« LE VOISIN A BEAUCOUP TROP RÉDUIT LA HAUTEUR DE SA HAIE »
« Cela fait 20 ans, écrit M. Gilles M., que j’entretiens la clôture de cèdre qui est sur le terrain de nos voisins, d’une hauteur de plus de 20 pieds et de 100 pieds de longueur ».
« La largeur des branches est de 16 pieds au bas et envahit mon terrain de plus ou moins 6 pieds grâce aux coupes que je fais deux fois par année, sans qu’eux s’en occupent de leur côté », explique notre propriétaire.
« Au mois de juin de l’an dernier, voilà que nos charmants voisins décident de la faire couper en hauteur à plus ou moins 8 pieds, ce qui nous procure une vue différente… »
« Sur les instigations de je ne sais quel conseiller, ils ont fait couper les branches de leur côté au ras des troncs. Selon eux, cela fera repousser les branches, et moins larges. Depuis l’an passé, aucune repousse. Que penser de cela? »
LE DROIT D’UTILISER SON TERRAIN SELON SES DÉSIRS
À la suite de ce résumé des faits, il y a lieu de rappeler qu’un propriétaire est en droit de faire ce qu’il désire sur son terrain, à la condition de respecter les droits d’autrui.
Le Code civil édicte en effet que « la propriété est le droit d’user, de jouir et de disposer librement et complètement d’un bien, sous réserve des limites et des conditions d’exercice fixées par la loi. Elle est susceptible de modalités et de démembrements ».
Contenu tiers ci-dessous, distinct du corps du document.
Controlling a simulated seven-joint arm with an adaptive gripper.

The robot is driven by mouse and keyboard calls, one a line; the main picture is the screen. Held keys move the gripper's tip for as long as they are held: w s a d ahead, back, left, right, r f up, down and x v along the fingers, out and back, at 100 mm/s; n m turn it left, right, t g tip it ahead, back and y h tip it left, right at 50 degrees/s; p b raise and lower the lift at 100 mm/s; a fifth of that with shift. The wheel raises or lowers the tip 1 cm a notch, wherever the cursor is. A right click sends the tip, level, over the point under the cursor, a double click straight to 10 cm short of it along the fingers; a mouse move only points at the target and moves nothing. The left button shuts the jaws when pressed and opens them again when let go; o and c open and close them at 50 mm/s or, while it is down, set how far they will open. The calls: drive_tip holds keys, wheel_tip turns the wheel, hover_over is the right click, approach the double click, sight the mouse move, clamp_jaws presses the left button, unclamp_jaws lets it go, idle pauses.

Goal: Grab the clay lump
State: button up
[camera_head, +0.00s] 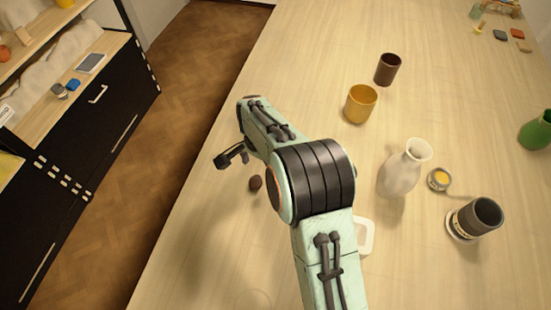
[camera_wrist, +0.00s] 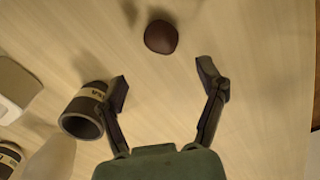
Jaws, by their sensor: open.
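The clay lump (camera_head: 255,183) is a small dark brown rounded piece lying on the wooden table, just beside my arm in the head view. It also shows in the wrist view (camera_wrist: 161,36), at the top centre. My gripper (camera_wrist: 168,82) is open and empty, its two fingers spread. The lump lies beyond the fingertips, roughly in line with the gap between them, and is not touched. In the head view my gripper (camera_head: 230,157) is partly hidden by my arm, up and left of the lump.
A dark labelled cup (camera_wrist: 84,114) is close to the left finger in the wrist view. A yellow cup (camera_head: 361,105), a brown cup (camera_head: 387,70), a pale vase (camera_head: 400,170) and a small jar (camera_head: 438,180) stand right of my arm. The table's left edge is near.

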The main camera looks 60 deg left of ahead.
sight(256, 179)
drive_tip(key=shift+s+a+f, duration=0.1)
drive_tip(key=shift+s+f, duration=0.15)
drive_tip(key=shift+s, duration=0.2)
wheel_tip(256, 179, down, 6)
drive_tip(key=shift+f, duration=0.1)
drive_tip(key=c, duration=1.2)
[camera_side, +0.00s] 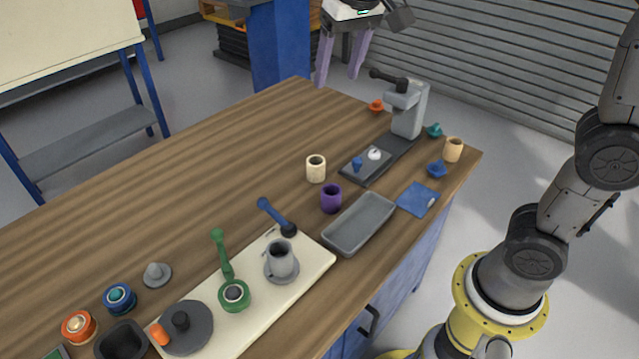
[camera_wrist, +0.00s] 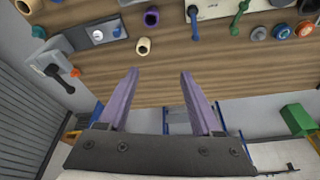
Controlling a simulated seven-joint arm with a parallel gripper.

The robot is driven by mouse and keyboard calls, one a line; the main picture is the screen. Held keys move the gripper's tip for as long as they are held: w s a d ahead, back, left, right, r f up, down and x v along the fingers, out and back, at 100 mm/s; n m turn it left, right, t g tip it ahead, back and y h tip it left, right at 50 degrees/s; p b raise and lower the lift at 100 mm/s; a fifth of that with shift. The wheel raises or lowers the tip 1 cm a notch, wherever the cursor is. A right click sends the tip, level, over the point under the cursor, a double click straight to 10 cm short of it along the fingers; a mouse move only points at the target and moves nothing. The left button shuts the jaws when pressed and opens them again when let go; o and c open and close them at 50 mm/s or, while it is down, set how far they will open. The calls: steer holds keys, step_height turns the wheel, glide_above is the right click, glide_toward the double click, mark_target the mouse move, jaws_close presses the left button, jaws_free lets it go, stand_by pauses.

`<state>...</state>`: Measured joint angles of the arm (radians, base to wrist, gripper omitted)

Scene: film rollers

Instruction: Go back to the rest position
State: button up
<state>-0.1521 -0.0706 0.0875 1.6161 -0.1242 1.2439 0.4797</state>
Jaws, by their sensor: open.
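My gripper (camera_side: 340,60) has two purple fingers spread apart with nothing between them. In the side view it hangs at the top of the picture, high above the far end of the wooden table (camera_side: 200,160). In the wrist view my gripper (camera_wrist: 160,85) also shows open and empty, with the table (camera_wrist: 220,75) below and beyond the fingertips. The fingers touch nothing.
A grey press-like device (camera_side: 408,110) stands at the table's far right. A cream cup (camera_side: 316,169), a purple cup (camera_side: 331,199) and a grey tray (camera_side: 360,224) stand nearer. A cream board (camera_side: 310,262) holds several parts. The table's far left is clear.

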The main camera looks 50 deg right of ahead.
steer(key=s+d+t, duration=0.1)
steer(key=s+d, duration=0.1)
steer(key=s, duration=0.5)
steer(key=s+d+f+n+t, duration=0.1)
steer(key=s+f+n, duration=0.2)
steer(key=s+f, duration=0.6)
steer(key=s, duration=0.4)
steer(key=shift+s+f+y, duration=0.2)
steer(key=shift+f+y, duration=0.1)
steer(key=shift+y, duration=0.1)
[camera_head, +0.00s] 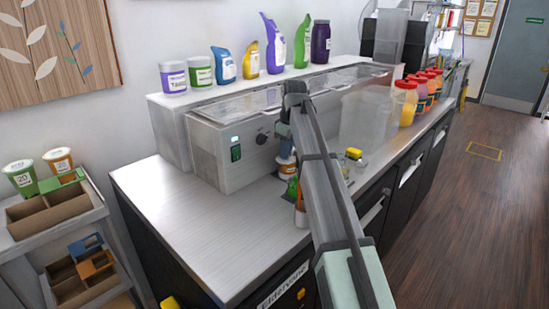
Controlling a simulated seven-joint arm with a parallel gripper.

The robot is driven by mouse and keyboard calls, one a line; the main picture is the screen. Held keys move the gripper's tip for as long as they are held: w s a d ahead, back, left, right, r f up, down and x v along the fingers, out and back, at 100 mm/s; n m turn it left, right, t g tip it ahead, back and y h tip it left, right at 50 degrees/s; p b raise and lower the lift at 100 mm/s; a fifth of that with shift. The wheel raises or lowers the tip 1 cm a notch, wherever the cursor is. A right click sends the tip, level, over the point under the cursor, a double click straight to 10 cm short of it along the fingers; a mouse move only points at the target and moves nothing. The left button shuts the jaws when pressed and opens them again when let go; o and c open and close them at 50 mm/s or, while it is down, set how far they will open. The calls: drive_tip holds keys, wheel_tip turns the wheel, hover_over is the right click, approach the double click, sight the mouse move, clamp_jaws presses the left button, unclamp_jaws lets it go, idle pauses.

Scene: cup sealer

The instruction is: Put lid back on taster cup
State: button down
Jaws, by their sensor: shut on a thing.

Il y a lieu de noter que, dans le cas soumis par M. Gilles M., on se trouve en présence d’une haie qui n’est pas mitoyenne et qui appartient exclusivement aux voisins.
TROUBLES DE VOISINAGE
Habituellement, les litiges en matière d’abus de droit ou de troubles de voisinage soumis aux tribunaux sont engendrés par les actes de l’un des propriétaires de terrains contigus, actes qui causeraient des inconvénients anormaux à l’autre propriétaire.
« Aucun droit, peut-on lire dans le Code civil, ne peut être exercé en vue de nuire à autrui ou d’une manière excessive et déraisonnable, allant ainsi à l’encontre des exigences de la bonne foi. »
Cependant, dans ce cas-ci, il serait difficile de prétendre que les voisins auraient agi en vue de nuire à M. M. Il pourrait peut-être vraisemblablement être aussi difficile de démontrer qu’ils auraient exercé leur droit d’entretien de leur haie « d’une manière excessive et déraisonnable ».
QUESTION DE TOLÉRANCE
Il convient de se référer aux dispositions du Code civil selon lesquelles « les voisins doivent accepter les inconvénients normaux du voisinage qui n’excèdent pas les limites de la tolérance qu’ils se doivent, suivant la nature ou la situation de leurs fonds, ou suivant les usages locaux ».
Pourrait-on démontrer que la coupe rabaissant la hauteur de la haie à
8 pieds cause une nuisance pour M. M.? Cela semble loin d’être certain.
COUPE EXCESSIVE D’UNE HAIE
Dans une cause relativement récente, par exemple, le demandeur réclamait 2650 $ de son voisin pour la coupe excessive, faite sans son consentement, d’une partie de la haie de cèdres séparant leurs propriétés respectives.
Dans cette affaire, le tribunal a considéré que le voisin avait commis une faute, mais que le demandeur n’avait pas démontré l’existence d’un préjudice.
Il apparaissait qu’effectivement une partie de la haie avait été taillée, « mais aucune preuve ne permet de conclure que la haie ne pourra retrouver sa hauteur ou son opacité dans le futur », peut-on lire dans le jugement.
La réclamation a donc été rejetée, aucun lien de causalité n’ayant été démontré entre le dommage allégué et la faute commise.